Divan grubu mücevherini Ege Denizi kıyısındaki prestijli Türkbükü köyüne yerleştirdi. Alan tek başına zaten gezmeye değer ancak otel girişinden adım attığınızda hayranlığınız daha da artacak. Bitki örtüsü mükemmel bir şekilde yönetilmiş; begonviller duvarları ve cepheleri aydınlatıyor, doğal bir atmosfer sunuyor. Personelin kusursuz bir şekilde Türk Rivierası tarzında beyaz giyinmiş olması ise bu atmosferi destekliyor.
Mimar Sinan Kafadar tarafından yakın zamanda yenilenen temiz çizgili odalar, her ayrıntısında mükemmelliği yansıtıyor. Kaldığım lüks kategorideki odada, ayrı bir oturma odası ve denize bakan bir balkon vardı, burada körfezin doğal güzelliğine bakarak dinlenmek çok keyifliydi. Ahşabın sıcak dokunuşları ve hafif aydınlatma kendimi ‘evde’ hissetmemi sağladı.
Bu “evden uzaktaki ev” kavramını zaten her Divan otelinde kaldığımda hissettiğim bir duygudur. Osmanlı mirasını çağdaş bir estetik, mütevazı bir lüks ve Türkiye’nin doğal misafirperverliğini bir araya getiriyor.

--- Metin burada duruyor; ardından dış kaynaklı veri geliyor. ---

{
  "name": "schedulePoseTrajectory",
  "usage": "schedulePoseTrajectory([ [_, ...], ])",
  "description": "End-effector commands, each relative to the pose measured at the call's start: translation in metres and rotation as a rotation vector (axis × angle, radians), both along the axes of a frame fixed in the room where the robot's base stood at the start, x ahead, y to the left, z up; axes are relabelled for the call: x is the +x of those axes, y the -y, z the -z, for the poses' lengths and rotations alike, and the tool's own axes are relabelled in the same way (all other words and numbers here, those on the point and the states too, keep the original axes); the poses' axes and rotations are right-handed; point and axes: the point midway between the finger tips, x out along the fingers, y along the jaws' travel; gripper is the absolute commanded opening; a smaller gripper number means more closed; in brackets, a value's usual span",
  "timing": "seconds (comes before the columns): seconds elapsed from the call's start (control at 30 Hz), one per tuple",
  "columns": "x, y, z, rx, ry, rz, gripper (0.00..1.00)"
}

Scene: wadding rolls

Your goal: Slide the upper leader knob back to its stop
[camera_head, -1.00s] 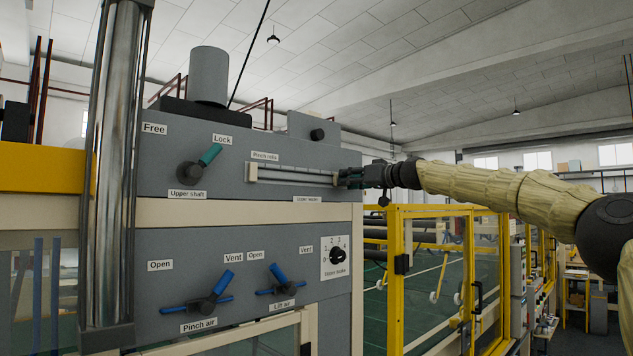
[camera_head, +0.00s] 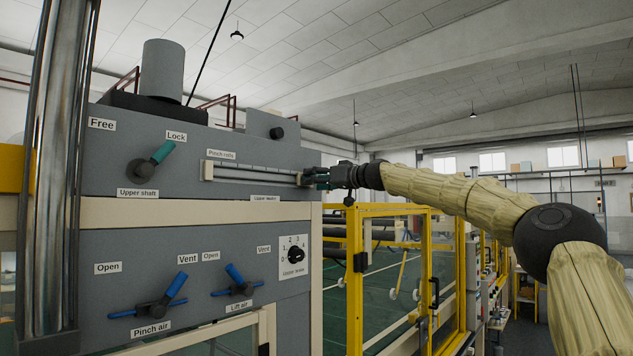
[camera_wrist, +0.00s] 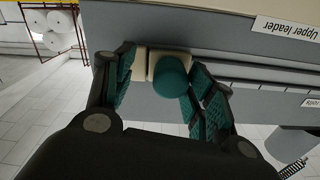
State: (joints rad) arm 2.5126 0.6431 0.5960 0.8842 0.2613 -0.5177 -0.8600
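The upper leader knob (camera_wrist: 171,76) is a rounded teal knob on a cream block, seen in the wrist view at the end of its slot. My gripper (camera_wrist: 160,64) is open around it, with a teal-padded finger on each side. The right finger is close to the knob; I cannot tell if it touches. A gap shows on the left. In the head view my gripper (camera_head: 314,178) is at the right end of the slide rail (camera_head: 250,174) and hides most of the knob. The "Upper leader" label (camera_wrist: 285,28) shows in the wrist view.
The grey panel (camera_head: 230,215) also carries the upper shaft lever (camera_head: 150,164), the pinch air lever (camera_head: 155,307), the lift air lever (camera_head: 236,284) and a rotary dial (camera_head: 295,256). A yellow-framed guard (camera_head: 354,270) stands below my arm on the right.

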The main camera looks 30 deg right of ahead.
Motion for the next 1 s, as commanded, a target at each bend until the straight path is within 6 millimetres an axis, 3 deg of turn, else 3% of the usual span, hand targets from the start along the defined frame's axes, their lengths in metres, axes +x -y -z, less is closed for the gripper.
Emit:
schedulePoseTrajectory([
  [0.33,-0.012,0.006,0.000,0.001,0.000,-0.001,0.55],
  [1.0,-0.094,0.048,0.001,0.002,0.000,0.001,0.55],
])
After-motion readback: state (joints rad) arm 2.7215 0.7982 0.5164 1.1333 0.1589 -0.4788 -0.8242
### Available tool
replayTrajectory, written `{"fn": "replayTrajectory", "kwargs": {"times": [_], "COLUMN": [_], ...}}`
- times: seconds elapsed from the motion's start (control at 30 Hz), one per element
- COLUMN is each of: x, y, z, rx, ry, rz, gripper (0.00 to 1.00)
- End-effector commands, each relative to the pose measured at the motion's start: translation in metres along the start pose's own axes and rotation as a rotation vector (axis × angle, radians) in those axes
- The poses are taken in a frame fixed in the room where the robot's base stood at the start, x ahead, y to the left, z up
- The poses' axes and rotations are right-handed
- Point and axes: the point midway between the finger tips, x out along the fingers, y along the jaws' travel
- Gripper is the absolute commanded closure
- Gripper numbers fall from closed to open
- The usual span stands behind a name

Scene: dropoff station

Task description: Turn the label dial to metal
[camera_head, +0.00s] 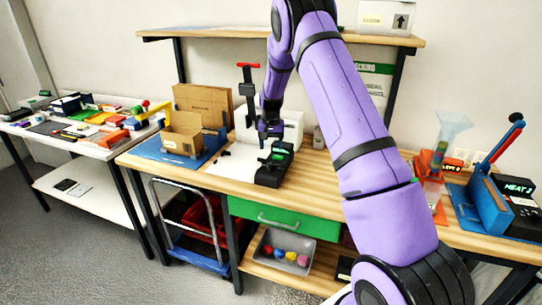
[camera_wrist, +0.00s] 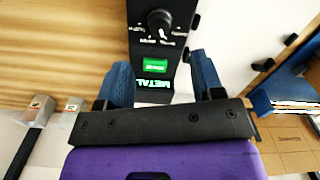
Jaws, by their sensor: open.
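The label machine (camera_head: 272,168) is a black unit on the wooden bench, below my gripper (camera_head: 270,130). In the wrist view, its round black dial (camera_wrist: 160,21) has white marks around it; the marks are too small to read. Below the dial is a lit green panel (camera_wrist: 154,65). My gripper's two blue fingers also show in the wrist view (camera_wrist: 162,80). They are apart and empty, with the dial beyond their tips and not touched.
An open cardboard box (camera_head: 184,137) sits on a blue mat left of the machine. A red-topped black post (camera_head: 248,90) stands behind it. A blue lever press (camera_head: 490,200) and a funnel (camera_head: 452,128) are at the bench's right. A cluttered side table (camera_head: 70,165) is at left.

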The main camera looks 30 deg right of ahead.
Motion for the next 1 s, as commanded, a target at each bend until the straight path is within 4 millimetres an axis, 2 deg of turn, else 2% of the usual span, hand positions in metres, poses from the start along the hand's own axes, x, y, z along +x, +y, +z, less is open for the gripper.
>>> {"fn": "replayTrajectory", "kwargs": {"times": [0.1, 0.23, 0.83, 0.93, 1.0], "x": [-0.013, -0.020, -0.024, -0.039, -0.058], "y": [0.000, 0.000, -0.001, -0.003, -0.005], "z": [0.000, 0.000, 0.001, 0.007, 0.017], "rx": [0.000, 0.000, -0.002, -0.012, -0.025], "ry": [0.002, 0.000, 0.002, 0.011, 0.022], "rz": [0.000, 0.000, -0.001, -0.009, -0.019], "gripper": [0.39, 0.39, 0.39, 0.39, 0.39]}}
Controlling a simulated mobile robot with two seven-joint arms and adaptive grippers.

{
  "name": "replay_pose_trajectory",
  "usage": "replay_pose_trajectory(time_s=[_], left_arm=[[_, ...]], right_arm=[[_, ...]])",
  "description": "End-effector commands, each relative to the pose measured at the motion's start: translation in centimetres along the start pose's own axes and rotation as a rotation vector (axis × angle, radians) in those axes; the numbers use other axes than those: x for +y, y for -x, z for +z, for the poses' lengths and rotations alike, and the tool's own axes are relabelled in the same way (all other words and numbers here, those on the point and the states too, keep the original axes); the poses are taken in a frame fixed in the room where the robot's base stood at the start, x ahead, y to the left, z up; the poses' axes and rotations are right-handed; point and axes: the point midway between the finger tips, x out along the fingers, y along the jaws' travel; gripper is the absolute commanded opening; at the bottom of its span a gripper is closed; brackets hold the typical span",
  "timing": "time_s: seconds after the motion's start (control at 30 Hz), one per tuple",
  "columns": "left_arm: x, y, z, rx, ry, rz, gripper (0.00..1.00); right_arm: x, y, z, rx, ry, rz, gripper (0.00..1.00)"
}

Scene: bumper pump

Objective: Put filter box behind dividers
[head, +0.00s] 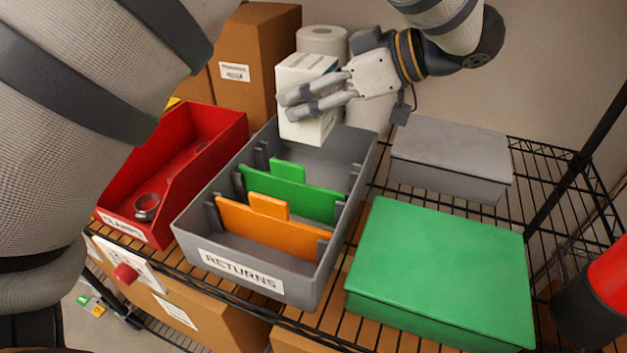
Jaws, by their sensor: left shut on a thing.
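A white filter box (308,130) is held upright by my left gripper (290,106), whose grey fingers are shut on it from the right and cover its middle. The grey returns bin (187,232) holds a green divider (300,197) and, nearer the front, an orange divider (262,230). The box is at the rear end of the bin, beyond the green divider. Its lower part overlaps the rear compartment in the picture; I cannot tell whether it touches the floor of the bin. My right gripper is not in view.
A red bin (122,190) with a metal ring (147,205) stands left of the returns bin. A green box (440,270) and a grey box (450,150) stand to its right on the wire shelf (555,170). Cardboard boxes (262,50) and white rolls (322,38) stand behind.

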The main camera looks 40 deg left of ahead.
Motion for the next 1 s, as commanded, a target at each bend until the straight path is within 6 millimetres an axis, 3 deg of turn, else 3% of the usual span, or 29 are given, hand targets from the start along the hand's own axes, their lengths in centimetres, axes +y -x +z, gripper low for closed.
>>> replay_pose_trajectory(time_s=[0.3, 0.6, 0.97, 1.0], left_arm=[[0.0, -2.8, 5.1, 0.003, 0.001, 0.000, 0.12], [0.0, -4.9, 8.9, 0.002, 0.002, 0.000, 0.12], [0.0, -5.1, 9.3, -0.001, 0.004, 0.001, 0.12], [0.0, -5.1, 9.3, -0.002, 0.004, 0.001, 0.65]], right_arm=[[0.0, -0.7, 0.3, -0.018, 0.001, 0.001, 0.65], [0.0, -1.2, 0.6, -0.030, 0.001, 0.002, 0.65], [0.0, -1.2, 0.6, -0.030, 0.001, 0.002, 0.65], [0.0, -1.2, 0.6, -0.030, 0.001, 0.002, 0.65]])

Burada günlerim çevredeki doğa manzarasını hayranlıkla izlerken havuz başındaki masaya servis edilen kahvaltı ile başlıyordu. Günün geri kalanında otelin özel plajında güneşlenerek keyfime devam ediyordum. Akşam yemeğinde ise deniz manzaralı Brasserie’de Türk spesiyalitelerini (tamamen taze ve yerel ürünlerle pişirilmiş) ve özel “Divan” dokunuşuyla hazırlanan inanılmaz tatlıları tadıyordum.
Özenli personel tarafından şımartıldım ve bölgedeki en güzel plajlardan birinin tadını çıkardım. En kısa zamanda geri döneceğime söz vererek üzülerek ayrıldım.
Divan Bodrum’un Condé Nast tarafından “Avrupa ve Akdeniz’in En Mükemmel Büyüleyici Oteli” seçilmesi tesadüf olmadığını söyleyebilirim.
Yaşadığım özel deneyim asla unutmayacağım.